Authors: Prasoon Sinha, Akhil Guliani, Rutwik Jain, Brandon Tran, Matthew D. Sinclair, and Shivaram Venkataraman
Tools for quantum computing based on decision diagrams
In this paper published in ACM Transactions on Quantum Computing, Austrian researchers from the Johannes Kepler University Linz and Software Competence Center Hagenberg provide an introduction to tools designated for the development of quantum computing for users and developers alike.

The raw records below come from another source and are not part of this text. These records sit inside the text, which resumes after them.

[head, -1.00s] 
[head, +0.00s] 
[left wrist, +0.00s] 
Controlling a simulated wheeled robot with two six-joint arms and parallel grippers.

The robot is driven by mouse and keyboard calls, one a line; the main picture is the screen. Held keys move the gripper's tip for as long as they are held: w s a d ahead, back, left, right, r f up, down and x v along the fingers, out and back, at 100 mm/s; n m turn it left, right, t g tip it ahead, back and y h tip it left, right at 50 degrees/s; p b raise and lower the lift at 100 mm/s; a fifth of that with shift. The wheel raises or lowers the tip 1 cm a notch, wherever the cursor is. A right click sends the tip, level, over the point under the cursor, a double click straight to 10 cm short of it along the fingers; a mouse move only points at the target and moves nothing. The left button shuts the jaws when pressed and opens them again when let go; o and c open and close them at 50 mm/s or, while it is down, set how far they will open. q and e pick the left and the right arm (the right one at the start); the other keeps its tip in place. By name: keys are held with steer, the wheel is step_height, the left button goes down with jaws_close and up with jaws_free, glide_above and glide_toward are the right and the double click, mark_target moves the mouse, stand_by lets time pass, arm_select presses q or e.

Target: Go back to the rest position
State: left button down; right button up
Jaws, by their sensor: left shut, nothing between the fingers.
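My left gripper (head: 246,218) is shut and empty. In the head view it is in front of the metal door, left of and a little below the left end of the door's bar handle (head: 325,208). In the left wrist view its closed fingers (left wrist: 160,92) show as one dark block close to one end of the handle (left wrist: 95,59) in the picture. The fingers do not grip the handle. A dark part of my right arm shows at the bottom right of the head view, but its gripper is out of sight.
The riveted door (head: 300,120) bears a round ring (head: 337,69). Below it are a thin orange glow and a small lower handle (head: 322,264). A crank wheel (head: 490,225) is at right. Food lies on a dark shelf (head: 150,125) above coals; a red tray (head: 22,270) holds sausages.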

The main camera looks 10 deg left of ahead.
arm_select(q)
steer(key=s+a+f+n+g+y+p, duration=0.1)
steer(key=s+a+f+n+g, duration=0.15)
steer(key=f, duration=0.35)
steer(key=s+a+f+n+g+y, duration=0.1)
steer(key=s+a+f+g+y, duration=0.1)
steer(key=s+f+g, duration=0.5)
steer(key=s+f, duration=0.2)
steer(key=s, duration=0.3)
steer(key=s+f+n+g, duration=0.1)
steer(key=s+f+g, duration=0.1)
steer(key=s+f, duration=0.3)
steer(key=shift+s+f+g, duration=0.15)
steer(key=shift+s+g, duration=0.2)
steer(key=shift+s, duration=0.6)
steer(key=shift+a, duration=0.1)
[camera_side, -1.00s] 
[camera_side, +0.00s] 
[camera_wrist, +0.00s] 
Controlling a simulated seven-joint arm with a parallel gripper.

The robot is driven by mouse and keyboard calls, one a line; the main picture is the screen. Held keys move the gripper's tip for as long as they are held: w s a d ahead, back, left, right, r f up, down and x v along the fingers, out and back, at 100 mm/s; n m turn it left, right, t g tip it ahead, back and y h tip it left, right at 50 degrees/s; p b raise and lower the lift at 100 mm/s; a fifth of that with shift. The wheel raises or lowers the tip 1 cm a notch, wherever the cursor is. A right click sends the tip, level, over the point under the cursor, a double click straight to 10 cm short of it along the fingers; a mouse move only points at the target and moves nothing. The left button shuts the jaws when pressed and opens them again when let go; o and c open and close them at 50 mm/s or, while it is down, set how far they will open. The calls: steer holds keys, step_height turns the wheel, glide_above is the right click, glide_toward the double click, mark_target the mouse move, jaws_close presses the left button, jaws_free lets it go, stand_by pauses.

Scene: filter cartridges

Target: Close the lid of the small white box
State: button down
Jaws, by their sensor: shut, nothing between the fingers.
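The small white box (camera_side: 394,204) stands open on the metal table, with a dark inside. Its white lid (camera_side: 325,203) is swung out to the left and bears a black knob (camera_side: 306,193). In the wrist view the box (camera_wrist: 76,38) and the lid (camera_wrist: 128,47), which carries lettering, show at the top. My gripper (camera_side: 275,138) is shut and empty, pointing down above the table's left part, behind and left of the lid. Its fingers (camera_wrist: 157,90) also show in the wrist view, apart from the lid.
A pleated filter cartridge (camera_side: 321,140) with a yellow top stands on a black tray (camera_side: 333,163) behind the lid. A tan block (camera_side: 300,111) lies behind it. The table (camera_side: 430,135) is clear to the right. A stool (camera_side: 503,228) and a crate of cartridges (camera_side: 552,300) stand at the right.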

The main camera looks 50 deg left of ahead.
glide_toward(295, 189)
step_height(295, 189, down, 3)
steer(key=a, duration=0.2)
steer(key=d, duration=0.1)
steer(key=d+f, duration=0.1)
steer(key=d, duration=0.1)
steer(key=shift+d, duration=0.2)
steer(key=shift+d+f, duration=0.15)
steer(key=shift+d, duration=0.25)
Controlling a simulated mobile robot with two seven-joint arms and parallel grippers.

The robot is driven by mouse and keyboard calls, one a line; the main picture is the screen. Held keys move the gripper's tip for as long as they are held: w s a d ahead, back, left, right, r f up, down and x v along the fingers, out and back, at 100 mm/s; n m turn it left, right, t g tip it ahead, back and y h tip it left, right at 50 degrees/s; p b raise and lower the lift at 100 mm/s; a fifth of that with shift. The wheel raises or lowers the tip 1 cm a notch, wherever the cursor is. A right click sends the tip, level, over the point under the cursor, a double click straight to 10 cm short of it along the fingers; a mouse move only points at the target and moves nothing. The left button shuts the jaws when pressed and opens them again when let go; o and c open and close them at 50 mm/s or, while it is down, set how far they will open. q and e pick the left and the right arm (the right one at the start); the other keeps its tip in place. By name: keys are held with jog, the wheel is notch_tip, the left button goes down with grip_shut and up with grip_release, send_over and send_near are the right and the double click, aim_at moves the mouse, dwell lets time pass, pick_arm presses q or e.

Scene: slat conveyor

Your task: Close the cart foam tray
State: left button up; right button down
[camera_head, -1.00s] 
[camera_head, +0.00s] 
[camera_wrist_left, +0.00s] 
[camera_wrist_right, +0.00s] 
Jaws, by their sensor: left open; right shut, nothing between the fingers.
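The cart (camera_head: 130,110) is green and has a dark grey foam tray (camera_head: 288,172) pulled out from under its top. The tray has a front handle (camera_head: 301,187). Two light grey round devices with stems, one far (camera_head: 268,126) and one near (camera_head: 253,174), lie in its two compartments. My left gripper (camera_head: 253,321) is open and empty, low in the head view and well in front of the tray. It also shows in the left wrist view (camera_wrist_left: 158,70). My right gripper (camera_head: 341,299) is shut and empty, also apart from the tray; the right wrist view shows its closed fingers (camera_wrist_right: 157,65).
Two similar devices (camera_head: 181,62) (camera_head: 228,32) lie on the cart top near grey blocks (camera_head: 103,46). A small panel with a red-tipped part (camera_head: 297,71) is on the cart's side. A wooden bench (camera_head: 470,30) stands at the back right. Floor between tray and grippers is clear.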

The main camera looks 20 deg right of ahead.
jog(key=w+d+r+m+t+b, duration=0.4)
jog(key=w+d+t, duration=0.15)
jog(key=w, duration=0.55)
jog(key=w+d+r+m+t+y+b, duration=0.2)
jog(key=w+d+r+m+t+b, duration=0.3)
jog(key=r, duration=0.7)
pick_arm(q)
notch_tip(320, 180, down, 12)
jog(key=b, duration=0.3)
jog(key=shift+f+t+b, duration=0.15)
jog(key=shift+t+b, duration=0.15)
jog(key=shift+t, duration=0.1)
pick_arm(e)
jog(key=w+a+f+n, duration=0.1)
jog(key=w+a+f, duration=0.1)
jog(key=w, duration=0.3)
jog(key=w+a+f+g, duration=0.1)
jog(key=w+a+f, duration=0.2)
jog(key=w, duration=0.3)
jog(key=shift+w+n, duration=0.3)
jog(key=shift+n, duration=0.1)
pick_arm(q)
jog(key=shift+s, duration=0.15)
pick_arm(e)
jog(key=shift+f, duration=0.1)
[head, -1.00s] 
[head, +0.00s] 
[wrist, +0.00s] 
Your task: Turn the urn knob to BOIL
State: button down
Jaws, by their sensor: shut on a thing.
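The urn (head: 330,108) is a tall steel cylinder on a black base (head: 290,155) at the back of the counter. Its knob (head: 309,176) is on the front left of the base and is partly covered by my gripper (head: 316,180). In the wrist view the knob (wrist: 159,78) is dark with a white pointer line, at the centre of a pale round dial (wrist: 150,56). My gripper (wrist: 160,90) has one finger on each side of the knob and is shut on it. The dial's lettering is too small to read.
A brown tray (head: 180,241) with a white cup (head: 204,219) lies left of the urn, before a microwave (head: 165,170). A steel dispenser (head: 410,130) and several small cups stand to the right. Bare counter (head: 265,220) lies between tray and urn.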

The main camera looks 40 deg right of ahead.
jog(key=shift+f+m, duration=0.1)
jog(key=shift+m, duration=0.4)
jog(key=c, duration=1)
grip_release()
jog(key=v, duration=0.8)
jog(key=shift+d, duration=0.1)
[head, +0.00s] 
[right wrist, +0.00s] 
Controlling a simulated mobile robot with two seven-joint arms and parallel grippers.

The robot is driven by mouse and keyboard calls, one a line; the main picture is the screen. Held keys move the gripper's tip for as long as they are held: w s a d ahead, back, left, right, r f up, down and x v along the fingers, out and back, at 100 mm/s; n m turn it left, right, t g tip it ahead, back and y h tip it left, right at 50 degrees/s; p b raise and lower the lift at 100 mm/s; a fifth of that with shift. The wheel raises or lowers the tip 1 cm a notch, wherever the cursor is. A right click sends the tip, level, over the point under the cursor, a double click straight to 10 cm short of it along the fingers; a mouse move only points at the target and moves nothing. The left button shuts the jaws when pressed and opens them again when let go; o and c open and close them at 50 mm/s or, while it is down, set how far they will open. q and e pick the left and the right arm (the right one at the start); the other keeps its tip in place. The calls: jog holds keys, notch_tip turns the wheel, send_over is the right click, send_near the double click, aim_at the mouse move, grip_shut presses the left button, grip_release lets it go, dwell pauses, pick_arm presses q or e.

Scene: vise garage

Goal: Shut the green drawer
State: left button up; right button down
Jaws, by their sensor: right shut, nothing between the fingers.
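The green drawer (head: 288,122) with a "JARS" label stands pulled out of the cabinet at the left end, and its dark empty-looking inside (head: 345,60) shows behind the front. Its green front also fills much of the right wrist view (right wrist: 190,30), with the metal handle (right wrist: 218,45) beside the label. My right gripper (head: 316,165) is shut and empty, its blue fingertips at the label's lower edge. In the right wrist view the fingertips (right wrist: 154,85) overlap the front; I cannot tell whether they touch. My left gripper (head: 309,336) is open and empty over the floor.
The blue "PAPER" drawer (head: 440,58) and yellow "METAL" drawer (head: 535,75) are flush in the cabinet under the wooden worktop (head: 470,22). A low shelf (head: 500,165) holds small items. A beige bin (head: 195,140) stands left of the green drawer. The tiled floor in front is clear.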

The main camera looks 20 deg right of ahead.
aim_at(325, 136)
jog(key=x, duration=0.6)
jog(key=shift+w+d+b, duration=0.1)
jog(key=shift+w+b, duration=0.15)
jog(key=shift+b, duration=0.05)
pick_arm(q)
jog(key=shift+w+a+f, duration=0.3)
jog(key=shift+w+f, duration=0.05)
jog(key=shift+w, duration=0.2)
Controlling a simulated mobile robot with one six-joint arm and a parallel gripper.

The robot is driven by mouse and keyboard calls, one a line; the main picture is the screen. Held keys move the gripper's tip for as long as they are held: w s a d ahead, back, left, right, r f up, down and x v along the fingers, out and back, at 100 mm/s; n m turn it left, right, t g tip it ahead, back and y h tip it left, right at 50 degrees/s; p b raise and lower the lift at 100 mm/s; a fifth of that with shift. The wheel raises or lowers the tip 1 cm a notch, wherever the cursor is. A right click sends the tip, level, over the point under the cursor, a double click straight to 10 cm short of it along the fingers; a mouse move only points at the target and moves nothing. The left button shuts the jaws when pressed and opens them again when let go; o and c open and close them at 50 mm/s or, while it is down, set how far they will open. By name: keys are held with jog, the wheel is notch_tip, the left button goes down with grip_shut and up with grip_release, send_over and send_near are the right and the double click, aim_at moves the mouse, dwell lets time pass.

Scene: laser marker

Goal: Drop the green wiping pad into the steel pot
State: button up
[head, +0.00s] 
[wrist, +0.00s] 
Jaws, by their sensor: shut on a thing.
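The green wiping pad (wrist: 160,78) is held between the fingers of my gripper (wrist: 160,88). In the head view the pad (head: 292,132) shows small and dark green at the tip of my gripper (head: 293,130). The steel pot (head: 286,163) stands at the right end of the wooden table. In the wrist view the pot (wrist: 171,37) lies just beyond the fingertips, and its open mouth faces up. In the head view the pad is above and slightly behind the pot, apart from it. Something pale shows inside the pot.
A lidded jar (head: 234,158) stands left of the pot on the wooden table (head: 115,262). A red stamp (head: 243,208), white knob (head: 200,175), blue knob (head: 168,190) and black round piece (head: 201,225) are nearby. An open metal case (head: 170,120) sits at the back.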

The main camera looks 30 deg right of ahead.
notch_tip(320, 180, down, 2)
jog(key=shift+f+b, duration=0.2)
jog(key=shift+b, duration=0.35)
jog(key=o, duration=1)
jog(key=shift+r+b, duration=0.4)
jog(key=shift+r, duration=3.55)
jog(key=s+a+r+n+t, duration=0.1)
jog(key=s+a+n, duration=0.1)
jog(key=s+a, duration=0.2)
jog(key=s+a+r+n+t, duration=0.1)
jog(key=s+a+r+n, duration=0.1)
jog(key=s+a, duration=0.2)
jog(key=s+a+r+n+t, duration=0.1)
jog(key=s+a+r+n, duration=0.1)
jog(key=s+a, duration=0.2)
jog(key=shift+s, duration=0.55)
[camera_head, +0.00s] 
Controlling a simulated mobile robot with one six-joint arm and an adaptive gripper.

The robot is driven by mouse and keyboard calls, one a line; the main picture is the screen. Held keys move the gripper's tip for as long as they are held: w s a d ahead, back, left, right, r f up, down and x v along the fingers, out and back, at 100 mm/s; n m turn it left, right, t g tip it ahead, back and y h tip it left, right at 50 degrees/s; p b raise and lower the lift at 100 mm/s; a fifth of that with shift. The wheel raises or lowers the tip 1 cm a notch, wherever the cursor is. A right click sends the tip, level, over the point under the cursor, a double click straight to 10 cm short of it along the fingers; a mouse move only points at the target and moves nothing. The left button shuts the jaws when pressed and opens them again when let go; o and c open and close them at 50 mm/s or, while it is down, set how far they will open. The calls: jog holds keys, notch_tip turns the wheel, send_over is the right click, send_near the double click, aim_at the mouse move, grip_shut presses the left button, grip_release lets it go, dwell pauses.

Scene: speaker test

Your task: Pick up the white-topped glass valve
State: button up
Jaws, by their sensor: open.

To start, the researchers “review the concepts of how decision diagrams can be employed, e.g., for the simulation and verification of quantum circuits.” Then they present a “visualization tool for quantum decision diagrams, which allows users to explore the behavior of decision diagrams in the design tasks mentioned above.” Lastly, the researchers dive into “decision diagram-based tools for simulation and verification of quantum circuits using the methods discussed above as part of the open-source Munich Quantum Toolkit.” The tools and additional information are publicly available on GitHub at https://github.com/cda-tum/ddsim.
Authors: Robert Wille, Stefan Hillmich, and Lukas Burgholzer
Scalable coherent optical crossbar architecture using PCM for AI acceleration
University of Washington computer engineers developed an “optical AI accelerator based on a crossbar architecture.” According to the researchers, the chip’s design addressed the “lack of scalability, large footprints and high power consumption, and incomplete system-level architectures to become integrated within existing datacenter architecture for real-world applications.” In this paper, the University of Washington researchers also provided “system-level modeling and analysis of our chip’s performance for the Resnet50V1.5, considering all critical parameters, including memory size, array size, photonic losses, and energy consumption of peripheral electronics.” The results showed that “a 128×128 proposed architecture can achieve inference per second (IPS) similar to Nvidia A100 GPU at 15.4× lower power and 7.24× lower area.”